Requirements — Go through the material below and count the lines with the string "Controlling"; the number is the whole answer.

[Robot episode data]
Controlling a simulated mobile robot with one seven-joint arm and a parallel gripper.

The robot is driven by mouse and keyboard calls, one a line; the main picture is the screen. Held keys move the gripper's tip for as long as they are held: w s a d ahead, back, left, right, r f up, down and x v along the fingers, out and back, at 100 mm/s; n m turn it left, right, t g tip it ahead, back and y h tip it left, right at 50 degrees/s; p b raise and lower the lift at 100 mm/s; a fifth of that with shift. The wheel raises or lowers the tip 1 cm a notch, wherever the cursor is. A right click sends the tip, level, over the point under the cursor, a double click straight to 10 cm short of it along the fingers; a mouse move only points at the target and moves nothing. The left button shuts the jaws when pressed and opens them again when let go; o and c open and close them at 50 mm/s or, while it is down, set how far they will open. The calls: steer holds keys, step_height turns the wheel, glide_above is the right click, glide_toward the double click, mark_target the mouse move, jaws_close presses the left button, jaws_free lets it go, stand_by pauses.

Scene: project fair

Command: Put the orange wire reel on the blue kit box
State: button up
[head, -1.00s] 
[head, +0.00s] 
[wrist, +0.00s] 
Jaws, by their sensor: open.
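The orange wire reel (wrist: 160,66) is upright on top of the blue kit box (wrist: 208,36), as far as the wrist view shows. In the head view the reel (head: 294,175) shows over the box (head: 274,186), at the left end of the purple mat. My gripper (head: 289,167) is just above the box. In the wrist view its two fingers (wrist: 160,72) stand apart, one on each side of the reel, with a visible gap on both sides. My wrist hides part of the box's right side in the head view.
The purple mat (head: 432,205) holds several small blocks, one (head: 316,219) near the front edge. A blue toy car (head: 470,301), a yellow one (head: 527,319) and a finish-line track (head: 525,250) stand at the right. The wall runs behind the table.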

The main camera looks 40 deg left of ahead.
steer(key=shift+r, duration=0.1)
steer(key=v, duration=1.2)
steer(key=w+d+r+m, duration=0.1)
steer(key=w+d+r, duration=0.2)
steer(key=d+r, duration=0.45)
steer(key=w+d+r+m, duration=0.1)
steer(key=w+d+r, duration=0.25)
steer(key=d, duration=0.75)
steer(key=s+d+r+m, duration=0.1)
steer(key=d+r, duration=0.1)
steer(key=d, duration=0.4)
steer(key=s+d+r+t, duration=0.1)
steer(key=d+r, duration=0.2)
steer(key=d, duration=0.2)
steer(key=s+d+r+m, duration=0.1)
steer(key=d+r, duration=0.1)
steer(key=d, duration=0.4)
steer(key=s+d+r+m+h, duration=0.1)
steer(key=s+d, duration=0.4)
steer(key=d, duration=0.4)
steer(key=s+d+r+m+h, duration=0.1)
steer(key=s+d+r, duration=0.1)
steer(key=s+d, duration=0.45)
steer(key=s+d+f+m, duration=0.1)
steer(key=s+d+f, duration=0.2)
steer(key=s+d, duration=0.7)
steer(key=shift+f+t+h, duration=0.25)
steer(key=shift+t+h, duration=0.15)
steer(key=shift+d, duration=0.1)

==

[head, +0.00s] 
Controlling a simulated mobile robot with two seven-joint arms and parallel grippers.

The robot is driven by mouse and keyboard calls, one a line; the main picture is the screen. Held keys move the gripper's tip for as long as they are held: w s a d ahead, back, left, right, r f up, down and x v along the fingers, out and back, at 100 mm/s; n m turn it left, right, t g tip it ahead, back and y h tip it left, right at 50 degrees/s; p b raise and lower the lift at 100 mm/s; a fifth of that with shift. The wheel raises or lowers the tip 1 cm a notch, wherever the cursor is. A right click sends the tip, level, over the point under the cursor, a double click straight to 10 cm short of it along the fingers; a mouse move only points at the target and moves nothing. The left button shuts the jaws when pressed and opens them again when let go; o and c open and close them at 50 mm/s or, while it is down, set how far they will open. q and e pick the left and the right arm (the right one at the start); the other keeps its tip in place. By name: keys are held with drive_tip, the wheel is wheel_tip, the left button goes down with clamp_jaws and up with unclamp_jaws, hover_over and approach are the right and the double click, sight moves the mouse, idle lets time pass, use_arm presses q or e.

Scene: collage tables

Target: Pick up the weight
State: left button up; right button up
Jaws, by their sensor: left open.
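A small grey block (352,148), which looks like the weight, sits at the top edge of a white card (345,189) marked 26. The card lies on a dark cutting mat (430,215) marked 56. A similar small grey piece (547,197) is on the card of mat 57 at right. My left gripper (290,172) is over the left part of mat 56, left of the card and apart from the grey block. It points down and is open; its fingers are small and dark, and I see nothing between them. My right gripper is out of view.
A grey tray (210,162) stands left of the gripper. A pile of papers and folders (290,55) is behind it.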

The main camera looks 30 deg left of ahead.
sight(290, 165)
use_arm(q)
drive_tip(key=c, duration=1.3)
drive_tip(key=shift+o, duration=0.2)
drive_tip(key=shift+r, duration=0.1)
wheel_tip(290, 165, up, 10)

Task solution — 2